Beitrag von Just Me »

Alexyessin hat geschrieben:(14 Sep 2017, 08:01)

Es soll wohl die Legislaturperiode von 4 Jahren auf 5 Jahre verlängert werden.
Haltet ihr das für richtig oder für falsch?
Die Dauer der Legislaturperiode ist irrelevant. Rein logisch könnte sie auch auf "unendlich", also "auf Lebenszeit", ausgedehnt werden. Viel entscheidender ist der Einfluss des Souveräns (in einer Demokratie also das Volk) auf die Personalien der parlamentarischen "Vertretung". Und hier klemmt es so gewaltig, dass jede beliebige Dauer von Legislaturperioden demokratie-gefährdend ist.

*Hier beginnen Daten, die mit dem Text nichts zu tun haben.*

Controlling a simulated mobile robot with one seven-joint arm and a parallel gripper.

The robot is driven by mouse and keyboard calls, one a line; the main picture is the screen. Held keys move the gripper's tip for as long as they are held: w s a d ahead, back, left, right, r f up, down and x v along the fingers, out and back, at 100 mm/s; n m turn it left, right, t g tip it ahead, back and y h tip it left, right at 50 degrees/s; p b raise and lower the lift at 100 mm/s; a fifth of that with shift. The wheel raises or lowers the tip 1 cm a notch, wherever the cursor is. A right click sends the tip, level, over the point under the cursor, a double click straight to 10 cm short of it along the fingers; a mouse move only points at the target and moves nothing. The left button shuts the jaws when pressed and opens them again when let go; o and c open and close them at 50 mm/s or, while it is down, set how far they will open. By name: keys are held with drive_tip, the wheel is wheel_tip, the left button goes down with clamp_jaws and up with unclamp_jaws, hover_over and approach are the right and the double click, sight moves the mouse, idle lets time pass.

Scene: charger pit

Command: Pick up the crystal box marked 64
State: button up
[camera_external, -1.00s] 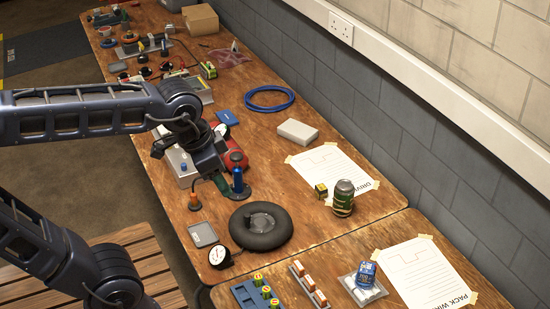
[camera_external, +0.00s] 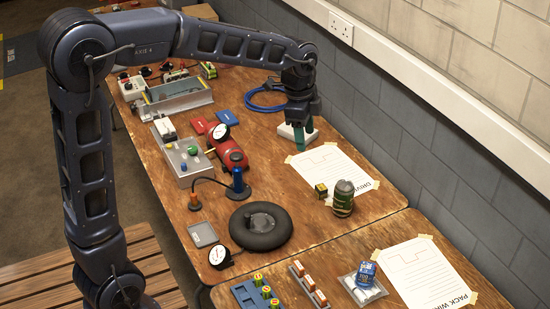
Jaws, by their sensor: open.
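No marking 64 is legible, so I cannot tell for sure which thing is the crystal box. A small yellow-and-black box (camera_external: 321,191) stands beside a dark green can (camera_external: 343,196), near a taped sheet. Several small yellow-topped pieces (camera_external: 266,291) sit in a blue rack (camera_external: 243,295) at the bottom.
A taped sheet (camera_external: 331,170) lies just right of my gripper. A blue coil (camera_external: 262,98) lies behind it. A red cylinder (camera_external: 230,153), a blue-topped post (camera_external: 238,179) and a black ring (camera_external: 270,232) stand to the left and front. The wall (camera_external: 400,140) rises close on the right.

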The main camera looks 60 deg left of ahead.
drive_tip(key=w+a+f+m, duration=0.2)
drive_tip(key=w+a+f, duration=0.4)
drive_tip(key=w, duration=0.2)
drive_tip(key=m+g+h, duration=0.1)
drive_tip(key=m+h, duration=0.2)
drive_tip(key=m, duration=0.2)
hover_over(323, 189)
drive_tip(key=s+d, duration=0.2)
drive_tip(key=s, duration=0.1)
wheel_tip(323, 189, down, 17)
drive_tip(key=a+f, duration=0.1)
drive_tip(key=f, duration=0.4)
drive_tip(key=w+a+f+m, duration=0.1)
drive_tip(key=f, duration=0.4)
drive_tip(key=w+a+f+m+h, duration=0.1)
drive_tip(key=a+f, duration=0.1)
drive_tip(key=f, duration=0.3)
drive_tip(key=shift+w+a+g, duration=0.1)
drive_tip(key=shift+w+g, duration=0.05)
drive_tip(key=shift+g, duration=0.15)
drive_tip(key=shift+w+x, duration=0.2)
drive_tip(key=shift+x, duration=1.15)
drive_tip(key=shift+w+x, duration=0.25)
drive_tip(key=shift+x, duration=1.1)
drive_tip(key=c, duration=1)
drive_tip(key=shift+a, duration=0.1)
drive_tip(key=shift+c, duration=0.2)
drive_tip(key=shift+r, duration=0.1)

1) Beispielhaft sei das Grundgesetz genannt. Dort finden sich die interessanten Begriffe "Regierung" & "Parlament". Da man das leicht überliest noch einmal: "Regierung & Parlament"; nicht "Regierungs-Partei(en) & Opposition". Das deutsche Grundgesetz sieht also vor, dass - Achtung(!) - das GESAMTE PARLAMENT die Arbeit der Regierung kontrolliert; nicht jedoch, dass es "Regierungs-Fraktionen" gibt, deren Aufgabe darin besteht, ihre parlamentarische Mehrheit zu nutzen, um die Opposition klein & kurz zu halten, und "Oppositions-Fraktionen", deren Aufgabe es ist, die Arbeit der Regierung in jedem Fall und bei jeder Gelegenheit zu kritisieren oder gar zu behindern.

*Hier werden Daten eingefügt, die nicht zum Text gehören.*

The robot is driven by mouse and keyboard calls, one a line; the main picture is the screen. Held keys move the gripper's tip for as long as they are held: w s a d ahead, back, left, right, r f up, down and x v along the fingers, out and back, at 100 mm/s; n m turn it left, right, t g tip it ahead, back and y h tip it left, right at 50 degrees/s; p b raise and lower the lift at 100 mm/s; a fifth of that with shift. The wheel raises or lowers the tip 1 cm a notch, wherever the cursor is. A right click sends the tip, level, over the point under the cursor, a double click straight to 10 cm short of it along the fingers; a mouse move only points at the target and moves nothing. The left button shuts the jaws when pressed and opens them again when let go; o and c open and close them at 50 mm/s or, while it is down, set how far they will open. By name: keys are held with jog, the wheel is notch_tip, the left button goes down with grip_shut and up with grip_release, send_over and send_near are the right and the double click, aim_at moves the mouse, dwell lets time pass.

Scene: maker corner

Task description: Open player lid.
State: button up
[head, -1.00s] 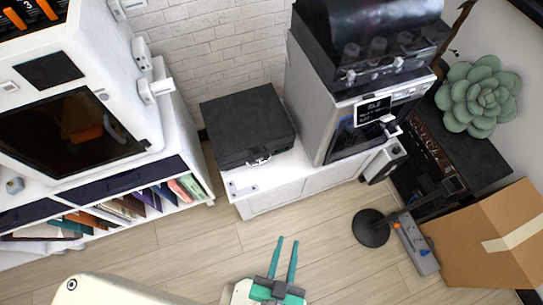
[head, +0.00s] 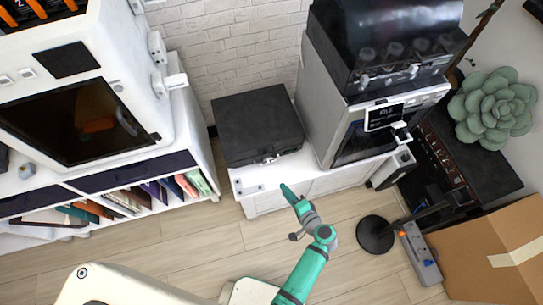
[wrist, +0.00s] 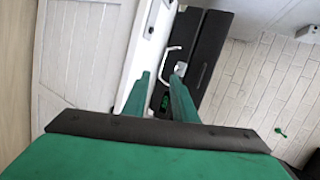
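The player (head: 255,120) is a black box with its dark lid down. It stands on a low white cabinet against the brick wall in the head view. A metal latch or handle (head: 267,158) sits on its front edge. In the wrist view the player (wrist: 210,52) appears sideways, with a silver handle (wrist: 172,62) and a small green display beyond the fingers. My gripper (head: 288,192) is in front of the cabinet, apart from the player.
A shelf unit with books (head: 120,198) is at left. A black round stand (head: 375,234), a power strip (head: 422,255) and a cardboard box (head: 490,250) are at right.

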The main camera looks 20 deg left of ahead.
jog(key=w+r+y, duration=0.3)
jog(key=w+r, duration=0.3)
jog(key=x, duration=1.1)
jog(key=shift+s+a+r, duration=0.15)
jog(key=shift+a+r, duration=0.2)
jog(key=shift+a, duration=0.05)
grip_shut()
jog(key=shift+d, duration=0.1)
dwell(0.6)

Würden sich die Parteien an das Grundgesetz halten, wäre es schon sehr viel weniger problematisch. Dann würde auch eine Legislaturperiode beliebiger Länge - also sowohl kurz (etwa 1 Jahr); als auch lang (etwa 10+ Jahre) - deutlich weniger Schaden erzeugen, weil die (dann nicht existierende) "Opposition" sich nicht bemüßigt sähe, stets destruktiv zu wirken, während die (dann nicht existierende(n)) "Regierungs-Partei(en)" sich nicht genötigt sähen, jede Hinterzimmer-Beschlussfassung der eigenen Partei-Eliten durchzuwinken.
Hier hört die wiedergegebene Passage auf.